◆ Required task ◆
Gather all lines from the material that contain "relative".

Stored entries
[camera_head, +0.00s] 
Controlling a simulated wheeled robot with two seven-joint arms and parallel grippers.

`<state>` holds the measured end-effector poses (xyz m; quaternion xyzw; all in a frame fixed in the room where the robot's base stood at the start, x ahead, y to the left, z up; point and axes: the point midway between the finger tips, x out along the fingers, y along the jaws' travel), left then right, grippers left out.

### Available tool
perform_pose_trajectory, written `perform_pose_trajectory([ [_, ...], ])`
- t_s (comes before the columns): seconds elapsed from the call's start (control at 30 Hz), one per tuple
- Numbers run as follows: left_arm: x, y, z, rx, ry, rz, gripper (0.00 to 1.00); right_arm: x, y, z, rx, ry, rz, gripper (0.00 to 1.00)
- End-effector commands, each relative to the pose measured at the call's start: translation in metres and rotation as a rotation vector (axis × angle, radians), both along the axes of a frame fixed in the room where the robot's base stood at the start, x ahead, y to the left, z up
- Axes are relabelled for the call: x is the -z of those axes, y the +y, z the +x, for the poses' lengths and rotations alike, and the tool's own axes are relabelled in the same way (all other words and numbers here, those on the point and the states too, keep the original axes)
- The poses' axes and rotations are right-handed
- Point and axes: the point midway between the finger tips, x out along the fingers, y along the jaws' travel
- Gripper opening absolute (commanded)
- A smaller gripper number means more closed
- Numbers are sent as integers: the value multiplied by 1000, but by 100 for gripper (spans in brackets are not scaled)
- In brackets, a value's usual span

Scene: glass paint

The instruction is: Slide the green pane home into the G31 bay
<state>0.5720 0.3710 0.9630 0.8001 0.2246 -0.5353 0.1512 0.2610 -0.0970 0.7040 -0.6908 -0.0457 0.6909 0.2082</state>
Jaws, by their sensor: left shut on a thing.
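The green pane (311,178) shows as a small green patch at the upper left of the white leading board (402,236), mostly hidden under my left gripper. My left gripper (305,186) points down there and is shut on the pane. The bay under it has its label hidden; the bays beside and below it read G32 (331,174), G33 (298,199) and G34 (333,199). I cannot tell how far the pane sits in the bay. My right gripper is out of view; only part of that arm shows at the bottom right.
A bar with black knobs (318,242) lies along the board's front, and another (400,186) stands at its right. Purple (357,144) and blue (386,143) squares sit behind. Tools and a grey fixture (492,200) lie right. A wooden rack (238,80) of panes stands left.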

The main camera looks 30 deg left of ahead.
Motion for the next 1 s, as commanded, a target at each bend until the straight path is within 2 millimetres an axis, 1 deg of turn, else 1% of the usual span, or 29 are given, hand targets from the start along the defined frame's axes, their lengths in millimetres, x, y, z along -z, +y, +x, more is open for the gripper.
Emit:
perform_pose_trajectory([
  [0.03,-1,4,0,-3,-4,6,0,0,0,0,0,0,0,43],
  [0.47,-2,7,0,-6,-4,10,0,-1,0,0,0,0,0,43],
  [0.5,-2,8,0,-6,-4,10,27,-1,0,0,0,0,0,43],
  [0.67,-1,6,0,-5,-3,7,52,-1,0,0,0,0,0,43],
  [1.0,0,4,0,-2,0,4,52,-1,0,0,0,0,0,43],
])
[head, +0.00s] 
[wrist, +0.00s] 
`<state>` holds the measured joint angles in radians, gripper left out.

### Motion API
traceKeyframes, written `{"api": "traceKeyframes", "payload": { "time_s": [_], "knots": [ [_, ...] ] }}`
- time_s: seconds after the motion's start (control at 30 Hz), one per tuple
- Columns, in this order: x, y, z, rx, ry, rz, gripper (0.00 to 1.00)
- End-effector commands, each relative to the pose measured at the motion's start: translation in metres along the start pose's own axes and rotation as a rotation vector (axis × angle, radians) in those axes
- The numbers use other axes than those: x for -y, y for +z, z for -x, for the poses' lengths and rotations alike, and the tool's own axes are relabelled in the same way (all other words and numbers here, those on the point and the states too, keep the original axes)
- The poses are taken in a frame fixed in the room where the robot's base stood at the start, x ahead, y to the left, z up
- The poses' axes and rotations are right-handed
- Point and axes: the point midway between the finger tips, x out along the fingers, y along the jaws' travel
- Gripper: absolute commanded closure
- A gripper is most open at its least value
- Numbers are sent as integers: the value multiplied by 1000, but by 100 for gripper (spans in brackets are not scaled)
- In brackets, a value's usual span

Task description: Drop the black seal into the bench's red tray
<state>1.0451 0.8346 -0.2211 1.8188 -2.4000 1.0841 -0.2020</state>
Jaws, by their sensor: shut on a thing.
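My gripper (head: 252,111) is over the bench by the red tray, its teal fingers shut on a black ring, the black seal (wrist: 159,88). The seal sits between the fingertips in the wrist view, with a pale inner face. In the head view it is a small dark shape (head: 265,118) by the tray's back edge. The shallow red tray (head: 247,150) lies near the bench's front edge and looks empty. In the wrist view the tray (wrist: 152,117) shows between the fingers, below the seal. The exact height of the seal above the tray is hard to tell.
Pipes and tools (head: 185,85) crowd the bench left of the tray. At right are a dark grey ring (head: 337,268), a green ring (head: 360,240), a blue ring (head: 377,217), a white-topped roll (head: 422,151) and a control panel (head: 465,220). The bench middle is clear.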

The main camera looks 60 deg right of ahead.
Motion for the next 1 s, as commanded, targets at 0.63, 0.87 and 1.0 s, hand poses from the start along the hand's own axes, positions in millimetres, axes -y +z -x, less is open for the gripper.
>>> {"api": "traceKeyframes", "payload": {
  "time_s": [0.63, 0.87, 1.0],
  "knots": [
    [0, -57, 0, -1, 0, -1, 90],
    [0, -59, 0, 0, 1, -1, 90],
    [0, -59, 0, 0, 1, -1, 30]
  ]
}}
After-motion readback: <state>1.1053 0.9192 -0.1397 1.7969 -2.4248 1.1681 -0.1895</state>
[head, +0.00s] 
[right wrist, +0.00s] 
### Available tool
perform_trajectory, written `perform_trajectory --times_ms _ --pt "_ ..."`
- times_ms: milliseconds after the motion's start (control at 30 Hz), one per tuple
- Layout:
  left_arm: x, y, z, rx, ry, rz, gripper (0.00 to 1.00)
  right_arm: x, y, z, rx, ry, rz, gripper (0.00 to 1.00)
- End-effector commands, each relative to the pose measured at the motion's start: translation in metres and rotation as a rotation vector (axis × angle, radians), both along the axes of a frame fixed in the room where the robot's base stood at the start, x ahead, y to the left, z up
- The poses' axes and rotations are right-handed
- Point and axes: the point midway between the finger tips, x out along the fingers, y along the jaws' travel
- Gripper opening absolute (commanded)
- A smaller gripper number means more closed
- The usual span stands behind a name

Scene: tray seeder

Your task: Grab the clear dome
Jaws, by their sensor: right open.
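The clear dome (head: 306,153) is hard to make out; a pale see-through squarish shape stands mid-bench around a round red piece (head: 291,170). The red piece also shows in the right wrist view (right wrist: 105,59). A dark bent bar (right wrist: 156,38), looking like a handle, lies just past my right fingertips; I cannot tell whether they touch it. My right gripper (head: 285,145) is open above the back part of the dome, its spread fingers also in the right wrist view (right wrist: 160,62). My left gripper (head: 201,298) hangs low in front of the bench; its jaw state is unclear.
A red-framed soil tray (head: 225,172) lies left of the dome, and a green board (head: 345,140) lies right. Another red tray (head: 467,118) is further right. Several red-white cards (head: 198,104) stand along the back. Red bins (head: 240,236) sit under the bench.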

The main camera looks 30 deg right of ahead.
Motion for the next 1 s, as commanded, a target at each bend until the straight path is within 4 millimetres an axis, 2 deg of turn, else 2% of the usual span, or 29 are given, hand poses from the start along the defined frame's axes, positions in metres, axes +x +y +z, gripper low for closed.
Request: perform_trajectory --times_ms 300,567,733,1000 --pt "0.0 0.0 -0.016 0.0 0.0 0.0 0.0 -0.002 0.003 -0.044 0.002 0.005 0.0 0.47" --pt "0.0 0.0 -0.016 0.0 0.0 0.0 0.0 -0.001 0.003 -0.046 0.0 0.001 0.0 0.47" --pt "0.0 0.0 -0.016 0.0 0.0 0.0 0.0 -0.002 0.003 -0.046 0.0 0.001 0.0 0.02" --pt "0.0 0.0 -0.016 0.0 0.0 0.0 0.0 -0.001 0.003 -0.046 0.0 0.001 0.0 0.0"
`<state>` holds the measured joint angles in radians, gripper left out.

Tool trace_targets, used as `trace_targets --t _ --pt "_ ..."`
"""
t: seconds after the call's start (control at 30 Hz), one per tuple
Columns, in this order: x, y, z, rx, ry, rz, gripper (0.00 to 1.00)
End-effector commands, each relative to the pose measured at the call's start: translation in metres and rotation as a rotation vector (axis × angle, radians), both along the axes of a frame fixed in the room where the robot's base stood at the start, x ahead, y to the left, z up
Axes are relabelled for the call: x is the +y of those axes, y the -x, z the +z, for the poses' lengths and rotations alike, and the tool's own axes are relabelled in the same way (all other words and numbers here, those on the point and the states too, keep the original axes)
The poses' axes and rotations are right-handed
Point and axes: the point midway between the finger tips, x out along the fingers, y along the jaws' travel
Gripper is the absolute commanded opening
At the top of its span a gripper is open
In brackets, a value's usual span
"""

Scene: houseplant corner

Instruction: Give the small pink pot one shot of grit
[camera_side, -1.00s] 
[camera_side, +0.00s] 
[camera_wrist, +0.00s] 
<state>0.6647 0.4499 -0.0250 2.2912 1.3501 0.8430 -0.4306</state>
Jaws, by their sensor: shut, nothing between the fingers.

◆ Result for this task ◆
- End-effector commands, each relative to the pose measured at the call's start: translation in metres and rotation as a rotation vector (axis × angle, radians), both along the axes of a frame fixed in the room where the robot's base stood at the start, x ahead, y to the left, z up
- End-effector commands, each relative to the pose measured at the motion's start: translation in metres along the start pose's own axes and rotation as a rotation vector (axis × angle, radians) in those axes
- End-effector commands, each relative to the pose measured at the motion's start: translation in metres and rotation as a rotation vector (axis × angle, radians), both along the axes of a frame fixed in the room where the robot's base stood at the start, x ahead, y to the left, z up
End-effector commands, each relative to the pose measured at the call's start: translation in metres and rotation as a rotation vector (axis × angle, radians), both along the axes of a frame fixed in the room where the robot's base stood at the start, x ahead, y to the left, z up

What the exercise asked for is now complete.